Michele encouraged his subjects to let go of their style by playing with boyishness and girliness, throwing out their rigid ideas of masculinity and femininity. He slowly shifted away from the model of separate gendered ready-to-wear shows to single all-encompassing shows for each season. The models were dressed in a way where every point of gender converged. A central motif of his Fall/Winter 2017 show was a two-horned nose piercing resembling a futuristic mustache. For one male model, the masculine piercing was countered by a long flowy feminine robe of golden snakes consorting with lily pads. 

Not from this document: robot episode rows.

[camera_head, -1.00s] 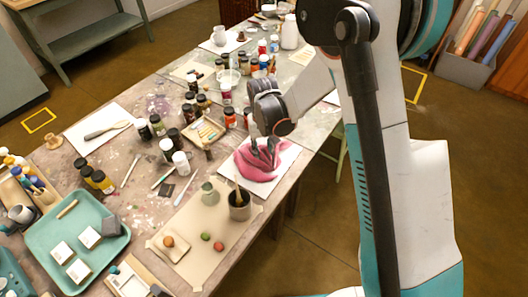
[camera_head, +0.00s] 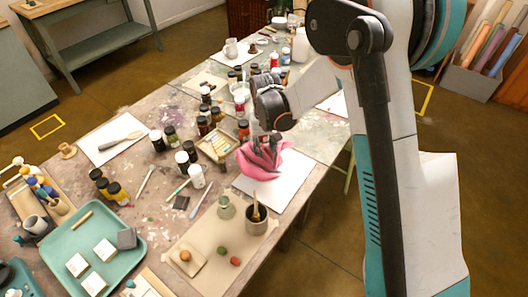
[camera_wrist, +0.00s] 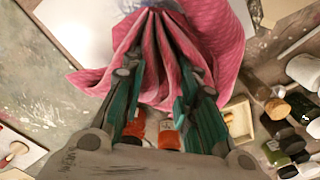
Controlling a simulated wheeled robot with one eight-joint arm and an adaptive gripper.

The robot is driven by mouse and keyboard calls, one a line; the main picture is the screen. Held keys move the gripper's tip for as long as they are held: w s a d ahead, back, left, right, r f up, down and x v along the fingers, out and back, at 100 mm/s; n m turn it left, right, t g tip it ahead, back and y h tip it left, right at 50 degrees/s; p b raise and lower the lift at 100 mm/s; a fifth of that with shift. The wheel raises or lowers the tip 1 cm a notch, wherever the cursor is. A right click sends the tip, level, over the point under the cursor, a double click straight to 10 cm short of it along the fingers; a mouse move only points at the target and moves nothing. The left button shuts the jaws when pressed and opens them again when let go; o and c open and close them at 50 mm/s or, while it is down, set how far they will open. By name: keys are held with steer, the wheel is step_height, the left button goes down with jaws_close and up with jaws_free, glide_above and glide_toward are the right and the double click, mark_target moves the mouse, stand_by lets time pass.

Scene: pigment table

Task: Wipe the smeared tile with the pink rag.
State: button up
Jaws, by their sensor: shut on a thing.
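The pink rag (camera_head: 262,160) is bunched up in my gripper (camera_head: 266,138), its folds spreading below the fingers. It appears raised above the white sheet (camera_head: 284,190) on the table. In the wrist view the rag (camera_wrist: 215,35) is gathered between the two fingers of my gripper (camera_wrist: 155,80) and its edges hang loose. Small white tiles lie in the teal tray (camera_head: 72,232) at the lower left: one upper (camera_head: 104,250), one left (camera_head: 77,265) and one lower (camera_head: 94,283). I cannot tell which tile is smeared.
A dark cup (camera_head: 257,222) with a brush and a small greenish vase (camera_head: 226,208) stand in front of the rag. White-capped jars (camera_head: 196,177) and several paint bottles crowd the table to its left and behind. A beige mat (camera_head: 222,262) holds small coloured balls.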

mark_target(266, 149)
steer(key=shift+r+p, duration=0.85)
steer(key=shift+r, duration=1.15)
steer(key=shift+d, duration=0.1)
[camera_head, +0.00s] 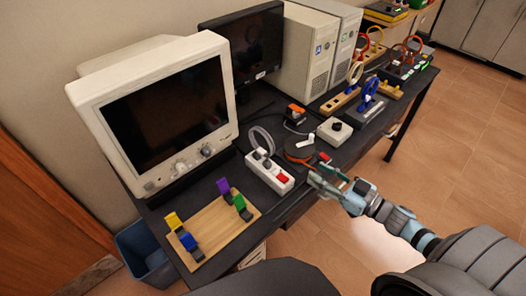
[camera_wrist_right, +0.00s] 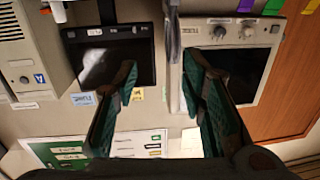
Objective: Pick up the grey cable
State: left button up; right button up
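The grey cable (camera_head: 262,137) shows in the head view as an upright loop on a white block (camera_head: 270,172) with a red switch, near the front edge of the dark desk. My right gripper (camera_head: 318,181) is to the right of the loop and apart from it, with its fingers pointing left. In the right wrist view my right gripper (camera_wrist_right: 160,98) has its two fingers wide apart. A narrow grey upright strip (camera_wrist_right: 173,50) appears between them; I cannot tell whether it is the cable seen edge-on. My left gripper is not in view.
A beige CRT monitor (camera_head: 205,150) and a black monitor (camera_head: 212,32) stand behind the block. A wooden board (camera_head: 215,235) with coloured clips lies left of it.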

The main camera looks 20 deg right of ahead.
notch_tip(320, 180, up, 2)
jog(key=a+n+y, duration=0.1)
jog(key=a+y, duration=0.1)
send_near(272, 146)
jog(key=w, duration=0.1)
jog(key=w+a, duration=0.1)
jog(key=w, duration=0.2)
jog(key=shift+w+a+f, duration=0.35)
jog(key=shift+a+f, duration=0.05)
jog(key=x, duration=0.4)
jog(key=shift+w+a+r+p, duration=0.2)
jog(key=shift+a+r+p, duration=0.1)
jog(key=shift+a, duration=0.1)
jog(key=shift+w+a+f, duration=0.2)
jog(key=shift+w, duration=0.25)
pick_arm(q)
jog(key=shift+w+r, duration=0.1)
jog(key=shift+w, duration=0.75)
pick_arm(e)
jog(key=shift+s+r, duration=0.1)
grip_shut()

Things are campy, not when they become old - but when we become less involved in them and can enjoy, instead of ‘be frustrated by, the failure of the attempt.’
— Susan Sontag, Notes on “Camp”

For a 2021 campaign entitled Seductive and Secretive, a handful of philosophical texts were held by the models. Two of these, Walter Benjamin’s The Work of Art in the Age of Mechanical Reproduction and Jean Baudrillard’s Simulacra and Simulation are in a complex conversation about the changing nature of art throughout history. Benjamin proposes that the ability to reproduce art en masse through mass manufacturing techniques liberates art’s status as only for those in high social and economic classes. On the other hand, Baudrillard laments this departure from the uniqueness of art through mass reproduction, suggesting we are getting further away from what is authentic by allowing copies of reality to become our reality. This conversation is relevant to Gucci as the styling of Michele’s shows transcends history. Michele is repeating and representing fashion history in a way that fashion history could never have imagined. 

For example, the 2017 Resort show held in Westminster Abbey presented an ahistorical take on British heritage. One model walked in a dress composed of Victorian ruffles covered in a kitschy blue pattern that recalls untouched fine china cabinets. This regality was followed by a Vivienne-Westwood style British punk look that featured acid wash jeans and a T-shirt depicting two monkey-cat-owl creatures, a nod to British royalty’s similarities to Elizabethan fairytale beings. The answer to Benjamin’s and Baudrillard’s disagreement is perhaps this melting pot of eras that brings art to a new frontier. One focused, not just on remembering, but also reinvention. 

Camp is art that proposes itself seriously, but cannot be taken altogether seriously because it is ‘too much.’
— Susan Sontag, Notes on “Camp”

Gucci’s Fall/Winter 2018 collection was the definition of doing too much. References for the looks were split between diverse cultural realities and myths. On one side, models were adorned in headdress gowns that looked as if they came from a Persian princess’s wardrobe, a headpiece modeled after a Chinese style of hip-and-gable roof known as Xieshan and a turban style traditionally worn by Sikhs. The other side featured models holding replicas of their decapitated heads to their hips, a baby dragon and Gucci’s trademark king snake. The closing look fixates the eye on an additional eye attached to the model’s forehead and reveals a frilly, sleeveless pink dress covered by a transparent Gucci-labeled dust bag. 

Spring/Summer 2016 was another instance of Michele doing too much. Outfits that were already bright and composed of clashing patterns were layered with neckerchiefs and belts made to look as if they came straight out of children’s cartoons. A child’s wish to enter the television screen is realized in styling that blurs the boundaries between reality and animation. 

[Camp] relishes rather than judges, the little triumphs and awkward intensities of ‘character.’
— Susan Sontag, Notes on “Camp”

Michele brought several iconic staples to Gucci that redefined the brand. For example, eyewear, present at almost all of his shows, often consisted of very large, wide, square bifocals. He gave the beige monogram print on leather goods a new life by treating it as a canvas for naturalistic references to tigers, bees, king snakes and flowers. Even sneakers were an important part of Michele’s Gucci, as they added a way to ground elegance in a more familiar reference. The Gucci Ace, an archetypal white tennis sneaker with Gucci green and red stripes, has become a staple of the brand particularly because of its numerous variations. From replacing the white upper of the shoe with the monogram pattern to embroidering Ed-Hardy-esque flowers all over the shoe, Michele has created a blank canvas sneaker that can be painted in an endless number of ways.

It is the love of the exaggerated, the ‘off’, of things-being-what-they-are-not.
— Susan Sontag, Notes on “Camp”

Alessandro Michele’s final Gucci collection, Spring/Summer 2023, played a fantastical trick on its audience. A large partition along the middle of the runway split the audience without them being aware of it. At the end the partition was lifted, revealing the two audiences to each other and the fact that for each model one side saw, there was a twin counterpart on the other side styled in the same outfit. As the twins walked down the runway, one could notice the subtle differences among them just as much as the striking similarity in their clothing. Michele’s Gucci followed this observation: his concept has always been what it is not. Rather than being trapped by firm categories, Michele allowed his designs to do as they pleased, especially if they caused confusion and more importantly curiosity among those who viewed them.